The Puzzling Aesthetics of Elizabeth Murray

So it was no wonder that, when I went to Elizabeth Murray's mid-career retrospective at MoMA this winter, I would fall in love with "Pink Spiral Leap" (1975). But the rest, of course, puzzled me entirely. I decided that I didn't like looking at her work. I decided I could appreciate the art historical references -- Cubism, still lives in general, Frank Stella, maybe even... dare I say it?... Keith Haring. I also liked -- even loved -- that she was humorous. But I still felt like I was left with something that is just too Martin Lawrence Gallery for me to handle!
And that triggered a different kind of interest: I started to get excited about her work because it punctures my personal notions of visual propriety.
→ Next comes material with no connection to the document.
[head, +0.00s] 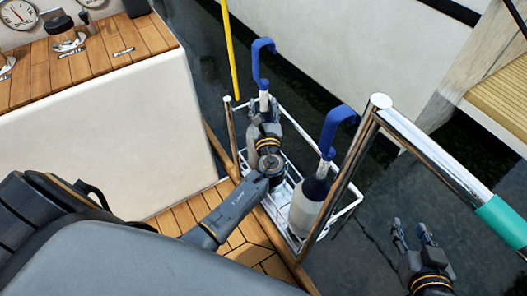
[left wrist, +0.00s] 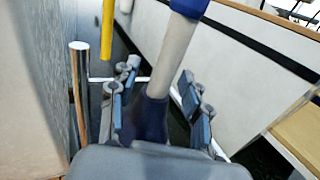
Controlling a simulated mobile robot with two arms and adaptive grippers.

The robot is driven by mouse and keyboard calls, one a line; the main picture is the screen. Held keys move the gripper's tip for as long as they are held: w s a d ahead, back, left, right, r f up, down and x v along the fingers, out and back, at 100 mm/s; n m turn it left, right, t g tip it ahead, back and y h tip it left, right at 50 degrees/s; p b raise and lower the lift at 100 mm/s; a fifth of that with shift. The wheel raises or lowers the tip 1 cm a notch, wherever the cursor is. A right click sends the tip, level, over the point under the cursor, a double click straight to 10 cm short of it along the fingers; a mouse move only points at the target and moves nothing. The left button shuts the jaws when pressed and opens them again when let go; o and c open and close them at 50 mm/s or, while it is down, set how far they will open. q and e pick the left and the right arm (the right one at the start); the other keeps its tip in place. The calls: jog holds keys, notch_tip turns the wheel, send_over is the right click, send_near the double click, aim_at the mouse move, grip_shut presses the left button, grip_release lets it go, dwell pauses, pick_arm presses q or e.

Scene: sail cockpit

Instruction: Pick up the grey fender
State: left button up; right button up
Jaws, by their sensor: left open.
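Two fenders stand in a white wire rack (head: 345,210), each with a blue hook on top. The nearer fender (head: 307,207) has a light grey body and a navy shoulder. The farther fender (head: 264,102) is mostly hidden behind my left gripper (head: 266,125), so its body colour is unclear in the head view. In the left wrist view, a fender's pale grey neck (left wrist: 176,58) and navy shoulder stand between the fingers of my open left gripper (left wrist: 160,105). I cannot tell whether they touch it. My right gripper (head: 413,236) is open and empty over dark water at the right.
A steel rail (head: 422,140) with a teal sleeve rises right of the rack. A yellow pole (head: 231,50) stands behind it. A white cockpit block (head: 95,125) with a wooden top is on the left. Wooden deck (head: 190,210) lies in front.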

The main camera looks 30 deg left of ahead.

Reading Carroll Dunham's article, "Shapes of Things to Come," today was enlightening (it's from Artforum's October 2004 issue). It was nice to look at the paintings again and be confused because I think confusion is precisely the nerve that Murray is trying to hit. What her work reveals is an energetic courage that completely changes the boundaries of what a painting or a sculpture can be. She does that Duchampian thing of saying "Look at art this way" without using products from the real world, just her own representations of them. She likes cups. She likes paint brushes. So she paints them and then blows them up, sucks them in, puts them through any number of wacky run-arounds to get to strange, jolting forms. Put a different way, she's collaging together different notions of art history within her art-making and expressing them in strictly formal ways. I suppose that's how I'm looking at Murray's work at the moment. I think that's what makes it difficult. I think that's why I'm starting to warm up to it.